Burnett’s decision to stop identifying as Métis angered Bourassa. In a 2018 email to Tait viewed by The Post, Bourassa wrote, “My sister got thousands of dollars in Métis scholarships that put her through her Masters and PhD and I was so proud at first — until she was done and then would have nothing to do with the Métis people who supported her.”

Tait and other academics began to have doubts about Bourassa after a student questioned her background a few years ago, Tait told The Post.

“We began to map out her kinship,” said Tait. The effort resulted in a 77-page complaint that she and other academics presented to the University of Saskatchewan earlier this year. “We went to the school hat in hand and asked them if they could please take this on because we saw it as an example of research misconduct. A lot of us rely on Carrie for funding our projects, and the whole thing just seemed wrong.”

When university administrators refused to act on the complaint, Tait enlisted the help of the CBC. “At the time that they denied the claim, I told them we would work with a journalist to make it all public,” she said. “There’s been enormous outrage across the country over this.”

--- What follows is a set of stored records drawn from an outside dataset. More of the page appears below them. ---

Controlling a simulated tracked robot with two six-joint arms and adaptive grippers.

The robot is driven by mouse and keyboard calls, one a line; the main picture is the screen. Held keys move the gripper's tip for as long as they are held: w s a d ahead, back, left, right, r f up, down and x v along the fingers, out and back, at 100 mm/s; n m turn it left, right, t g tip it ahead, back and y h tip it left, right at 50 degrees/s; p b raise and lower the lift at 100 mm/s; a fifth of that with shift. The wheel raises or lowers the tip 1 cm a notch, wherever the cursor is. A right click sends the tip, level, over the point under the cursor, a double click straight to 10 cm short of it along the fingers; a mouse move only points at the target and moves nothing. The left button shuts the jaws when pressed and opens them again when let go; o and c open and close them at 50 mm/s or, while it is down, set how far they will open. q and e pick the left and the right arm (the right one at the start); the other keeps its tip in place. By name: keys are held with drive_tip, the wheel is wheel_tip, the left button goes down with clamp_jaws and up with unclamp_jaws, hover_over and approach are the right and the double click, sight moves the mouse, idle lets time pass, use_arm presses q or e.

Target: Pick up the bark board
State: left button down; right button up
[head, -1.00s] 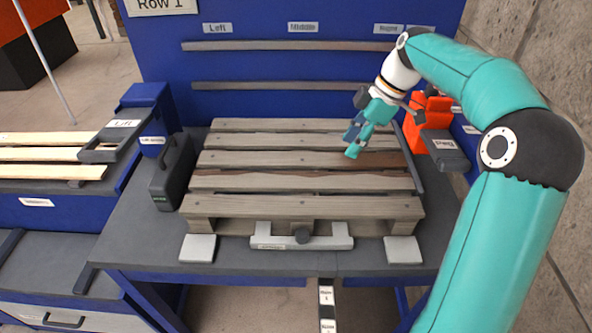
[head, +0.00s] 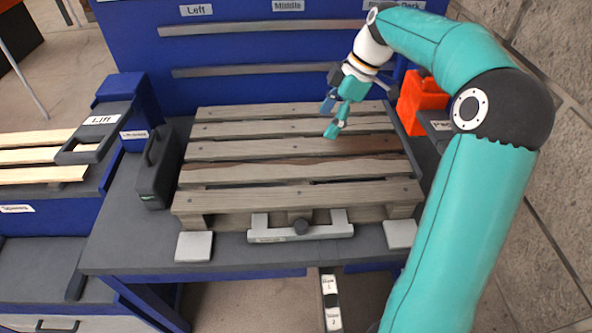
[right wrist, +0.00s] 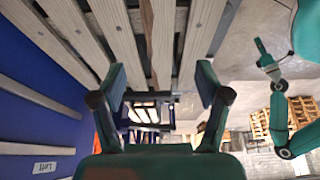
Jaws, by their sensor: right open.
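The bark board (head: 290,171) is a grey-brown plank with a wavy dark brown edge, lying across the pallet (head: 385,213). It is the second plank from the front. In the right wrist view a brown-edged plank (right wrist: 163,35) runs up above the fingers. My right gripper (head: 334,118) is open and empty over the right back part of the pallet, behind the bark board and apart from it. Its two spread fingers show in the right wrist view (right wrist: 160,80). Part of my left arm (right wrist: 278,110) shows at the right there; its finger state is unclear.
A grey clamp bar (head: 270,234) with a dark knob lies at the pallet's front, between two pale pads. A dark case (head: 155,180) stands left. An orange-red device (head: 412,105) stands right, near my arm. A blue rack with grey rails (head: 250,69) rises behind.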

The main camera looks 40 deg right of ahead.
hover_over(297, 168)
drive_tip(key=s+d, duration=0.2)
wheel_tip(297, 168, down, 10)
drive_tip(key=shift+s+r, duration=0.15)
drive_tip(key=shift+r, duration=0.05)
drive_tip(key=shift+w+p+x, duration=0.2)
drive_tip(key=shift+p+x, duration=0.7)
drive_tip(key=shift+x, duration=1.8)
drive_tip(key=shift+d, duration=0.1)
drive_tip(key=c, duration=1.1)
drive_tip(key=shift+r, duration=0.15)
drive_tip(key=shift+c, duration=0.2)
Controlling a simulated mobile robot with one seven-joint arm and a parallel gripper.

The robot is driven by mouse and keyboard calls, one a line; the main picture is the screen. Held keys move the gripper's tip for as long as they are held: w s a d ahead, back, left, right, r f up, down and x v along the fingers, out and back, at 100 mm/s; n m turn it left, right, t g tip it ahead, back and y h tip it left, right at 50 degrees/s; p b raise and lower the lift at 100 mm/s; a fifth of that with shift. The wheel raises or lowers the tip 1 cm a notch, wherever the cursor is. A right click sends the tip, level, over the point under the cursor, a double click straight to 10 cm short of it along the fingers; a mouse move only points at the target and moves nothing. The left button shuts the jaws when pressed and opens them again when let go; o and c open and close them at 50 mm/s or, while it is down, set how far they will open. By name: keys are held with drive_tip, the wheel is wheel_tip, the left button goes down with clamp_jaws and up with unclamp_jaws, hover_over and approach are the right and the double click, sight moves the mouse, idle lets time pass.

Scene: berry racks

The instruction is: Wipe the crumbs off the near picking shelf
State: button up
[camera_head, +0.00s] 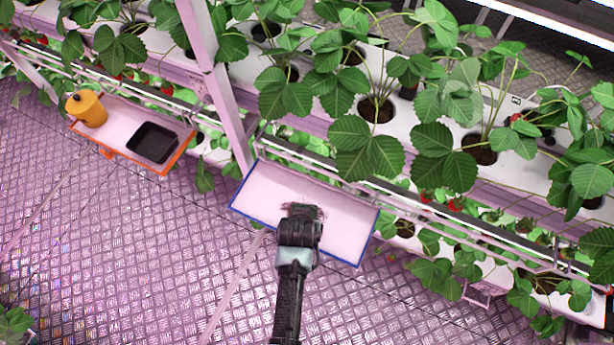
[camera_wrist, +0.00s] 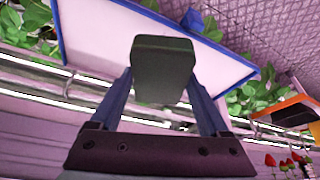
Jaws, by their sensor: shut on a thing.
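The near picking shelf (camera_head: 258,185) is a white board with a blue rim, below the plant rows in the middle of the head view. It also fills the upper part of the wrist view (camera_wrist: 90,30). My gripper (camera_head: 302,213) is over the middle of this shelf. In the wrist view its two fingers (camera_wrist: 162,92) are shut on a dark grey-green block (camera_wrist: 163,62). I cannot tell whether the block touches the shelf.
Strawberry plants in white gutters (camera_head: 345,130) overhang the back of the near shelf. The patterned metal floor (camera_head: 140,240) in front is clear.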

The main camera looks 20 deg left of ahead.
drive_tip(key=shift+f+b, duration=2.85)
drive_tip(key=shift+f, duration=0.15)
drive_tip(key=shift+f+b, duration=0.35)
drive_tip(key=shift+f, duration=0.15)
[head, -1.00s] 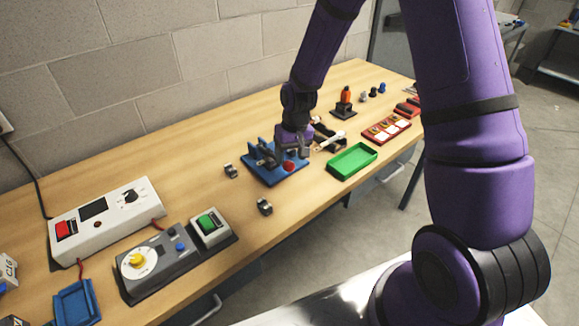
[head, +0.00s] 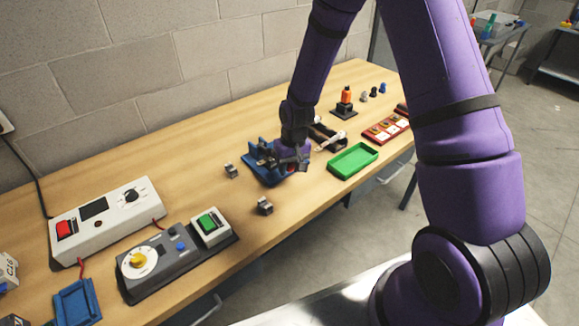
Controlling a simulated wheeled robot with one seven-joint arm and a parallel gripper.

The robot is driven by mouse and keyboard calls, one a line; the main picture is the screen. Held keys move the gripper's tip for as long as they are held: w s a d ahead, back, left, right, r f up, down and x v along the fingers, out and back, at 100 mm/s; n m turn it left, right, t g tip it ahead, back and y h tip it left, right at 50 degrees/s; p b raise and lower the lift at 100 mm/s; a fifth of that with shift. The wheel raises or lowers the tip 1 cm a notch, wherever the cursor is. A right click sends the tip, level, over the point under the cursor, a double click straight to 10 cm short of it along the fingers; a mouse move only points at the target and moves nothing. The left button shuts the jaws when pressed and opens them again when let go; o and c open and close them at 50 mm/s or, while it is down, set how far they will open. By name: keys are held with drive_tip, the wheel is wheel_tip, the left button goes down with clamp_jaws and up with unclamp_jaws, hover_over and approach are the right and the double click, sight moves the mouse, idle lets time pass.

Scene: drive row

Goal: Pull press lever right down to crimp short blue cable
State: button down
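The blue press (head: 258,173) stands on the middle of the wooden bench, with a flat blue base. My gripper (head: 292,164) is low over the right part of the press and covers much of it. A small red part shows beside the fingers. The press lever cannot be made out apart from my gripper and the dark press parts. Whether the fingers are touching or gripping it is too small to tell. I cannot make out the short blue cable.
Two small grey metal blocks (head: 265,206) lie left and in front of the press. A green tray (head: 353,159) is to the right, with a red tray (head: 387,129) beyond it. A white box with a red switch (head: 108,219) and a dial panel (head: 165,262) stand at the left.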

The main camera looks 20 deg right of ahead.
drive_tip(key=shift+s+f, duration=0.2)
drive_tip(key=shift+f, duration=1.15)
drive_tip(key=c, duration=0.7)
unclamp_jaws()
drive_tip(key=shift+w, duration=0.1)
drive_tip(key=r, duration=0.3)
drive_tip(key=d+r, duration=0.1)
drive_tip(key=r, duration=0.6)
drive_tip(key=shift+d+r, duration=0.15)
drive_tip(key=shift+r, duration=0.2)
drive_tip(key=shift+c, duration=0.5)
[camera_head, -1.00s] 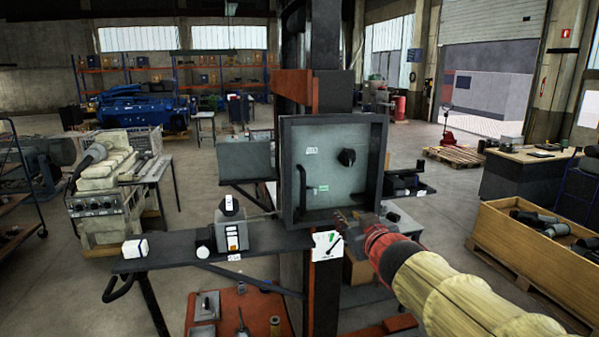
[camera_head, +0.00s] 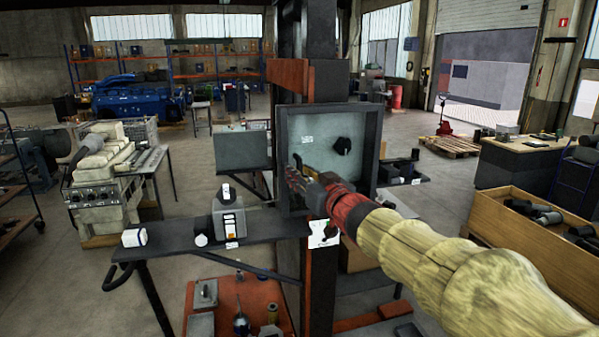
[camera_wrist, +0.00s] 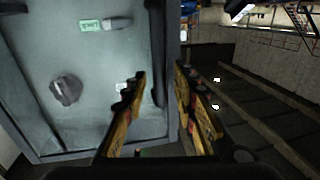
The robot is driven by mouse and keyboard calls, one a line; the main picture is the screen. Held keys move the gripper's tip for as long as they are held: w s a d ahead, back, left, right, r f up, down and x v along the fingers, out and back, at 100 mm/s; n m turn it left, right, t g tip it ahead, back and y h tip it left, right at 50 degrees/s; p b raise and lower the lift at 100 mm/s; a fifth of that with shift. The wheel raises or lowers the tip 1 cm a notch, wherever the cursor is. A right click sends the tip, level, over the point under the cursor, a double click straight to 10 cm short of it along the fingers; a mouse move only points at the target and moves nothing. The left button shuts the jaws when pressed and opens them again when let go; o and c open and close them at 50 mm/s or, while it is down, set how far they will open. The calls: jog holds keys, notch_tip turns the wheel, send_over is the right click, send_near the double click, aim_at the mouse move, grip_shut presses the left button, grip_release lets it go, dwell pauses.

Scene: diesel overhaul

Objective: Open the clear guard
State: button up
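The clear guard (camera_head: 320,125) fronts a dark-framed box on the central post. A black knob (camera_head: 343,146) and a small label show behind it. It looks closed. A dark vertical handle bar (camera_wrist: 157,60) runs along the guard's side in the wrist view; in the head view my gripper largely covers it. My gripper (camera_head: 291,170) is at the left side of the guard. In the wrist view its two yellow-and-black fingers (camera_wrist: 160,72) are apart, with the bar between their tips in the picture. I cannot tell whether they touch it.
A dark shelf (camera_head: 180,250) with small switch boxes (camera_head: 230,215) extends left below the guard. A white tag (camera_head: 323,234) hangs below the box. A wooden crate (camera_head: 520,240) stands at the right. Open floor lies to the left behind the shelf.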

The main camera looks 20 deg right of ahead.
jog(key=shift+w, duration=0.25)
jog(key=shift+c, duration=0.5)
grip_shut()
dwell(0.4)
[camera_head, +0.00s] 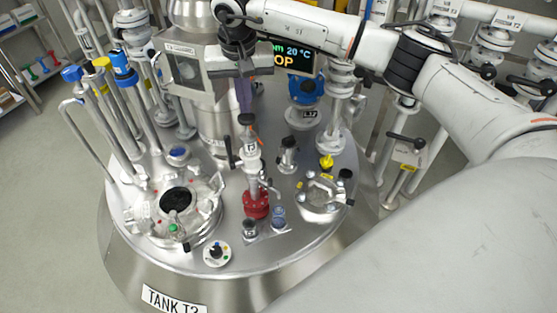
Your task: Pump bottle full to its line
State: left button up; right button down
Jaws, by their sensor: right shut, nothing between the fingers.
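My right gripper (243,107) hangs fingers down over the middle of the tank top, shut and empty. Its tips are just above the black top (246,119) of a slim upright metal pump with a red base (257,205); I cannot tell whether they touch it. A small clear bottle with a bluish look (278,217) stands in front of the red base, on the right. Its line and fill level are too small to read. My left gripper is out of view.
The round steel tank top (300,245) carries an open dark port (175,200), a round lidded hatch (322,195) and a small round dial (217,253). Tall pipes with blue and yellow caps (100,85) crowd the left. My right arm covers the right side.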

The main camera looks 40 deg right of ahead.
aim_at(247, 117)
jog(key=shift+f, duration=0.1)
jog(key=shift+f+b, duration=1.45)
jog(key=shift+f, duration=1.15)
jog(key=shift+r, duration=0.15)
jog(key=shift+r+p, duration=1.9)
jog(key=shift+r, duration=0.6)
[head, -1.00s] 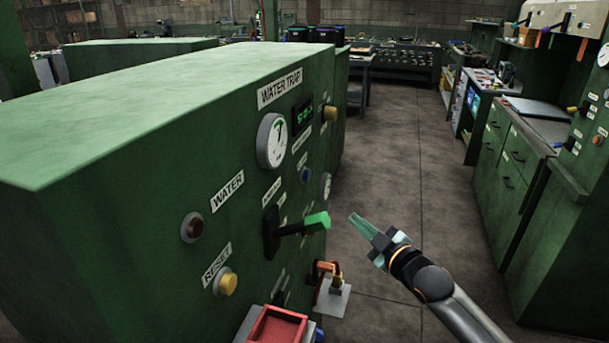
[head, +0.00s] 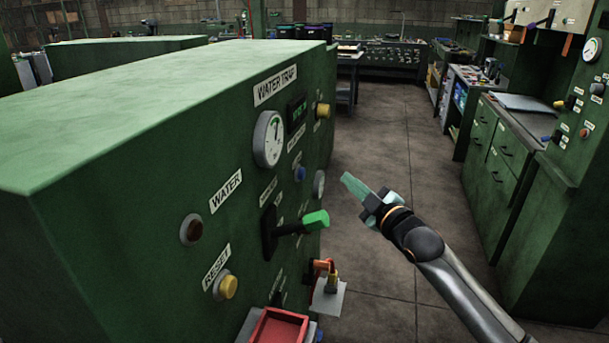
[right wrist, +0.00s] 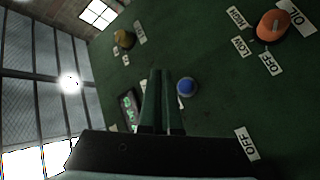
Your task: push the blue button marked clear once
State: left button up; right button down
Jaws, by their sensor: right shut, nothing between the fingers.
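The blue button (head: 300,173) is a small round button on the front of the green WATER TRAP cabinet (head: 150,240), below the round gauge. Its label is too small to read in the head view. It also shows in the right wrist view (right wrist: 188,86), just right of my fingertips. My right gripper (head: 346,180) is shut and empty, with its greenish fingers pointing toward the cabinet face. In the head view its tips are right of the button, apart from it. In the right wrist view my fingers (right wrist: 160,75) partly cover the panel beside the button. My left gripper is not in view.
A lever with a green handle (head: 315,220) sticks out below the button. A yellow knob (head: 323,110), a gauge (head: 268,139) and a yellow RESET button (head: 228,287) share the panel. A red tray (head: 277,328) stands lower down. The aisle floor (head: 390,150) is clear.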

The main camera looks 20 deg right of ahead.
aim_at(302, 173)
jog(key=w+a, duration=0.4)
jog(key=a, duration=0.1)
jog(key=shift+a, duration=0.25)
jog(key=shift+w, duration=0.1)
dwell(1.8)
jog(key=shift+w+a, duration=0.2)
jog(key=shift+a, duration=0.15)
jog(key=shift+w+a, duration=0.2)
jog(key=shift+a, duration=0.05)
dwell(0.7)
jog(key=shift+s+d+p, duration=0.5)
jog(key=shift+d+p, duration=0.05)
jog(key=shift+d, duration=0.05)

Bourassa, a mother of two daughters who is married to a retired Regina cop who also identifies as Métis, did not return The Post’s calls for comment, but has said that she has twice traced her own roots and has received memberships in local Métis groups in Regina. She said she didn’t take positions or funding away from indigenous people but built her career solely on her own merit.

A press release issued on her behalf by Team Bourassa — “an Indigenous collective who choose anonymity at this time” — said she is exercising her right to self-identify as indigenous and has not inappropriately taken opportunities or educational funding from indigenous people.

“Dr. Carrie Bourassa has not falsely identified as Indigenous nor taken space away from Indigenous peoples, either in the form of student funding, grants or career advancements,” the statement said. “She has earned her professional status and merit through hard work, self-funding and sheer determination.”